# Stated problem
Write out exactly the lines from the line with "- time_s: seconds" through the line with "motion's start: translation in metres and", including both, and nothing more.

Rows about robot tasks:
● ● ● ●

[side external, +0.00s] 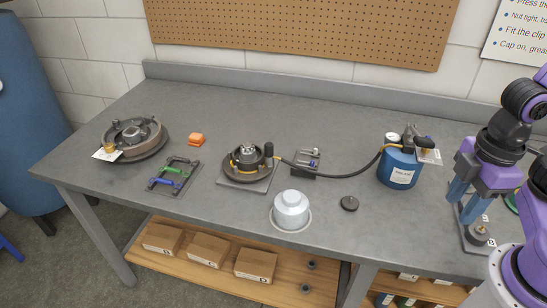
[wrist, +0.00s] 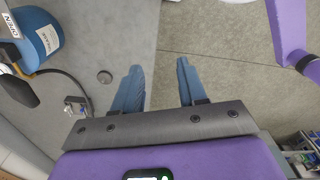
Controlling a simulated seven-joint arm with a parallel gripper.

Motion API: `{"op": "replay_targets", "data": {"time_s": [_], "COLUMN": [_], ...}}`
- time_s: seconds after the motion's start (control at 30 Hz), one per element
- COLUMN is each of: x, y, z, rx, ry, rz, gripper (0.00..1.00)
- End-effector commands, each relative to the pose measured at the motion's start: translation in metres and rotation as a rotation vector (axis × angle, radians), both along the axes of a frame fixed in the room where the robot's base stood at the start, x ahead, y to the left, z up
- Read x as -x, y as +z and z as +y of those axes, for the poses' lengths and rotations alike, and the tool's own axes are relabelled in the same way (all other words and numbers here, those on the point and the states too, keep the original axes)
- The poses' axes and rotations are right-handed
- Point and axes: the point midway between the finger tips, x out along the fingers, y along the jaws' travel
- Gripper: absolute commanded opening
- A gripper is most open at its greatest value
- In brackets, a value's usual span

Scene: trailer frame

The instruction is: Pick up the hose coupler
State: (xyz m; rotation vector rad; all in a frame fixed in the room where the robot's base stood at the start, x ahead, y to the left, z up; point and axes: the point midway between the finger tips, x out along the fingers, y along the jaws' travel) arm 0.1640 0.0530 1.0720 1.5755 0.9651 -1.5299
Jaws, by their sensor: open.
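A black hose (side external: 325,170) runs from the blue pail (side external: 398,168) leftward to the middle wheel hub (side external: 246,160). The hose coupler seems to be the dark upright piece (side external: 268,151) at its left end, beside the hub; its detail is too small to tell. In the wrist view the hose (wrist: 72,78) shows at the left, with the pail (wrist: 38,35) above it. My gripper (side external: 466,199) is open and empty at the right end of the bench, far from the coupler. In the wrist view my gripper (wrist: 160,86) has its fingers apart with nothing between them.
A plate with a part (side external: 478,234) lies near my fingers. A drum (side external: 131,138) and clip tray (side external: 175,176) are left.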

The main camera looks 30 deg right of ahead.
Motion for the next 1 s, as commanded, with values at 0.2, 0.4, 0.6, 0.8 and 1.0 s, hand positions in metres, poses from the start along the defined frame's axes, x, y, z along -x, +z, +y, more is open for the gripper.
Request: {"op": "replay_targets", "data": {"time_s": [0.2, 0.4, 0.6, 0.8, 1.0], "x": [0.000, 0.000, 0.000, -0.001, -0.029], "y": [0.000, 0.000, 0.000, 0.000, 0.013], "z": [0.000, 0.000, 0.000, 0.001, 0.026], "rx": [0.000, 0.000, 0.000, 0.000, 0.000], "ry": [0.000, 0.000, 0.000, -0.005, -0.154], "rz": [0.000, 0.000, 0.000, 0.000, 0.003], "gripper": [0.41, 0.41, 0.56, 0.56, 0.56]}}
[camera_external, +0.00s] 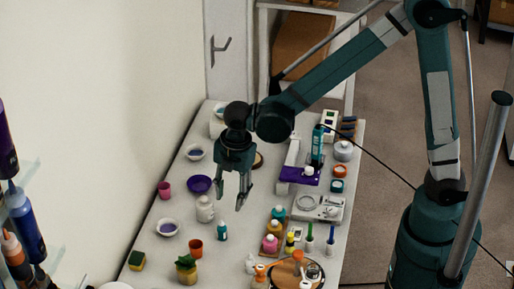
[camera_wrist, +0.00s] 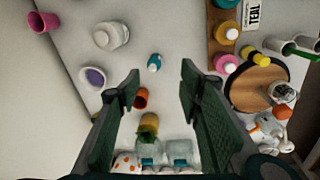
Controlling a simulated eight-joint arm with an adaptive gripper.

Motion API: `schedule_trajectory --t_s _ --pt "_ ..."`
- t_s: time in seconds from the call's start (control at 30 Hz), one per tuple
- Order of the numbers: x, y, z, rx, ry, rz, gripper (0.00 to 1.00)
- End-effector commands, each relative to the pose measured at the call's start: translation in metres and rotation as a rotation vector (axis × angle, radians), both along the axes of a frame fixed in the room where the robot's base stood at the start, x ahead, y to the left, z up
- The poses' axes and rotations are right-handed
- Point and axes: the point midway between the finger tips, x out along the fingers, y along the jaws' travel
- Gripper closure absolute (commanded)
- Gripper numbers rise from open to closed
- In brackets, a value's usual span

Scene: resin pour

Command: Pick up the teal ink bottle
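A small teal bottle with a white cap (camera_external: 222,232) stands upright on the table, left of the bottle rack. In the wrist view this small bottle (camera_wrist: 154,62) shows just beyond and between the fingertips. My gripper (camera_external: 231,198) points down, open and empty, above the table. Its two fingers (camera_wrist: 160,76) are wide apart in the wrist view.
A white jar (camera_external: 205,209), orange cup (camera_external: 196,248) and bowl with purple contents (camera_external: 167,228) stand near the small bottle. A pineapple-like object (camera_external: 186,268) is in front. The rack holds pink and yellow bottles beside a round wooden board (camera_wrist: 258,86). A "TEAL" card (camera_wrist: 253,12) lies beside the rack.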

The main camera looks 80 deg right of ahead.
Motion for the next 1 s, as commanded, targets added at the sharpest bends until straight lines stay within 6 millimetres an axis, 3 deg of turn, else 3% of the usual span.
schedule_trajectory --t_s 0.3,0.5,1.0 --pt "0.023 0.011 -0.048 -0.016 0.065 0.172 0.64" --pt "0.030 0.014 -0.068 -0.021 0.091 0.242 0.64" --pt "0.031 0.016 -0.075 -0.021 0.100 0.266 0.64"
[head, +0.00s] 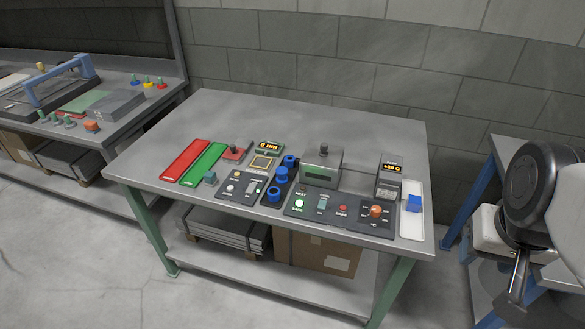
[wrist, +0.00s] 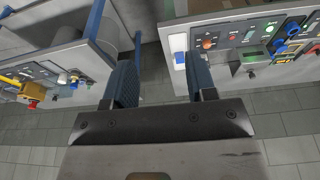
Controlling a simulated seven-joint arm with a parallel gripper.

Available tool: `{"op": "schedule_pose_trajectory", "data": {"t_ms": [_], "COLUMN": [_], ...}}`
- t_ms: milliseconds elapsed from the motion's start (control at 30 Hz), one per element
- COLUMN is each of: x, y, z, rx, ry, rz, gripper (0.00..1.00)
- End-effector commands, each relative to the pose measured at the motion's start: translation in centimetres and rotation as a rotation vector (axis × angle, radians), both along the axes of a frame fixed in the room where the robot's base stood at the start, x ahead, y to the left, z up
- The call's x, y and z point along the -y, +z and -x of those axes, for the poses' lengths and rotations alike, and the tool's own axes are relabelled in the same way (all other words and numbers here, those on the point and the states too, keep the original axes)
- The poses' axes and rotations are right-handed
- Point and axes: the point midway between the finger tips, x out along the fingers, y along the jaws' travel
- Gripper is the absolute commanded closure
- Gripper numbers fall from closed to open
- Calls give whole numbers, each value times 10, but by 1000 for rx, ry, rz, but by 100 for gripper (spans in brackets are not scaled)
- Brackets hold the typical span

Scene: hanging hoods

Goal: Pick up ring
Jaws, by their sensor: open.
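Several blue ring-like pieces stand on a narrow black plate at the middle of the workbench in the head view, one of them a blue ring (head: 274,194) at the near end. Which one the task means I cannot tell. Blue pieces (wrist: 291,28) also show small at the right of the wrist view. My gripper (wrist: 163,75) is open and empty in the wrist view, its two blue fingers wide apart over the gap beside the bench. It is far from the blue pieces. In the head view my arm is at the right edge, off the bench.
The grey workbench (head: 350,118) bears a red tray (head: 186,160), a green tray (head: 204,163), a grey box device (head: 323,167), a control panel with an orange knob (head: 376,211), and a blue cube (head: 414,203) on a white strip. The bench's back is clear. Another bench stands at left.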

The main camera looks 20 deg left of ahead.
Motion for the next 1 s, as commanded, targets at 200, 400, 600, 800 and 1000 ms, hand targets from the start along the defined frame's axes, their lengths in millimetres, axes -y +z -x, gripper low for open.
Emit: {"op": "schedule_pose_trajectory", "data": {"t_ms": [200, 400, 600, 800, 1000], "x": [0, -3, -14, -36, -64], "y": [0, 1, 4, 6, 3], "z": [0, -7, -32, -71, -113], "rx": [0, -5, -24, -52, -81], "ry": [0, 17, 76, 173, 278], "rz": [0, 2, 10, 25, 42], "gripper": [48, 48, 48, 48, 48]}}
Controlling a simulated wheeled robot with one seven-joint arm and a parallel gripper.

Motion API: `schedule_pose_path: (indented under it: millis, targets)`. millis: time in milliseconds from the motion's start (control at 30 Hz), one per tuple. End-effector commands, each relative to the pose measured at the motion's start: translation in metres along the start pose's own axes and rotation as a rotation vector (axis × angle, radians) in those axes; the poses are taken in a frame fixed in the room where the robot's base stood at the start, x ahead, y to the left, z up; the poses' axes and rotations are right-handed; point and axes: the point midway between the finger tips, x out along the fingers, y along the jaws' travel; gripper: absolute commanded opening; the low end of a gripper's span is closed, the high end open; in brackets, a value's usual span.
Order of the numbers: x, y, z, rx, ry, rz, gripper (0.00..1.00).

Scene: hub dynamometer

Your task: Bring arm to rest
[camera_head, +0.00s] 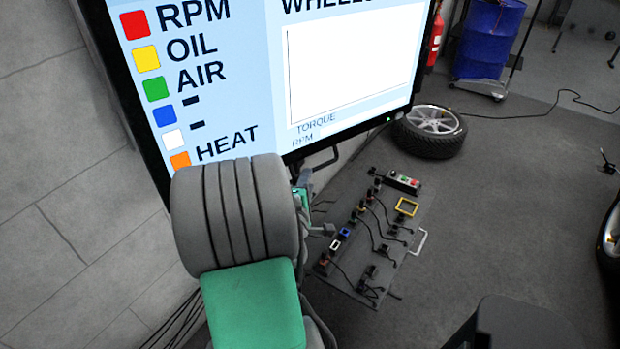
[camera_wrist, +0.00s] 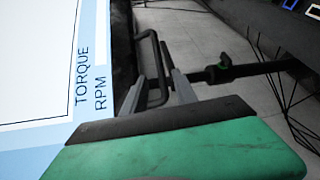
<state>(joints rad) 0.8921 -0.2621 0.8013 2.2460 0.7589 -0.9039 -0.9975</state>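My arm rises from the bottom of the head view, with a ribbed grey joint (camera_head: 235,210) and a green cover (camera_head: 253,305). It stands in front of the lower edge of a large screen (camera_head: 350,60). My gripper (camera_wrist: 159,82) shows in the wrist view as two grey fingers standing apart, with nothing seen held. A black loop handle (camera_wrist: 163,72) shows beyond and between the fingers; I cannot tell whether they touch it. In the head view the gripper is mostly hidden behind the arm.
The screen is close on the left. A panel (camera_head: 345,270) with coloured connectors and cables lies at the lower middle. Grey floor (camera_head: 530,210) is open at right.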

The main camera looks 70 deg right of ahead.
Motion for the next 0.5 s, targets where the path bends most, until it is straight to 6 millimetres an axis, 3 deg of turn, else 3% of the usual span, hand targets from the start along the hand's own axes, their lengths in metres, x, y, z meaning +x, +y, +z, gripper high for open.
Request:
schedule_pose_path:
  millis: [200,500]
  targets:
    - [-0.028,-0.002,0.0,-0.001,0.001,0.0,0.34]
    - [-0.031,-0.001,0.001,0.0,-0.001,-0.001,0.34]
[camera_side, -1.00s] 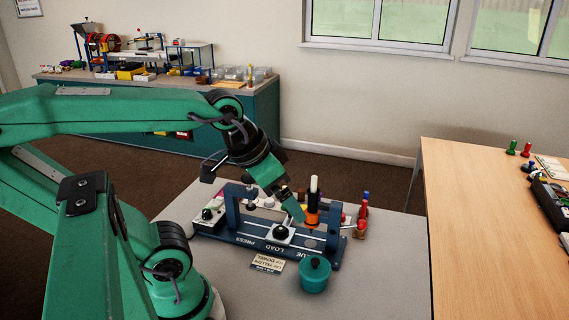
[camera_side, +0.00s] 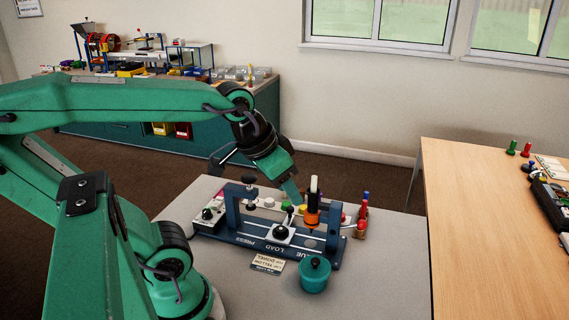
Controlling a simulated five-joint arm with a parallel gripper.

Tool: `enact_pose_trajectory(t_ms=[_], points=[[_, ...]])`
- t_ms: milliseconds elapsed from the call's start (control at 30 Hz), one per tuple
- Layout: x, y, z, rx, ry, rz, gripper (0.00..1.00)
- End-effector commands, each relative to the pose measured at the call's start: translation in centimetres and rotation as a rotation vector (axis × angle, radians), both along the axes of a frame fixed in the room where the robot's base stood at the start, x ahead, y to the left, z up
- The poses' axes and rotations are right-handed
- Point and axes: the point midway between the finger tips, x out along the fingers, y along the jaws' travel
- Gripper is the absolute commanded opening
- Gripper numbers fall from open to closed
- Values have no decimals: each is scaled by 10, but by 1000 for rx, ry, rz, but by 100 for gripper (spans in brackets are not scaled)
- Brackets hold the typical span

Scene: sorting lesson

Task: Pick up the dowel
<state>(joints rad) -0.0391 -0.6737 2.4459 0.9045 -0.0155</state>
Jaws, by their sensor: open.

● ● ● ●

# Answer for the task
- time_s: seconds after the motion's start (control at 30 Hz), one per element
- COLUMN is each of: x, y, z, rx, ry, rz, gripper (0.00..1.00)
- End-effector commands, each relative to the pose measured at the motion's start: translation in metres and rotation as a rotation vector (axis × angle, radians), both along the axes of a frame fixed in the room where the robot's base stood at the start, x ahead, y to the left, z up

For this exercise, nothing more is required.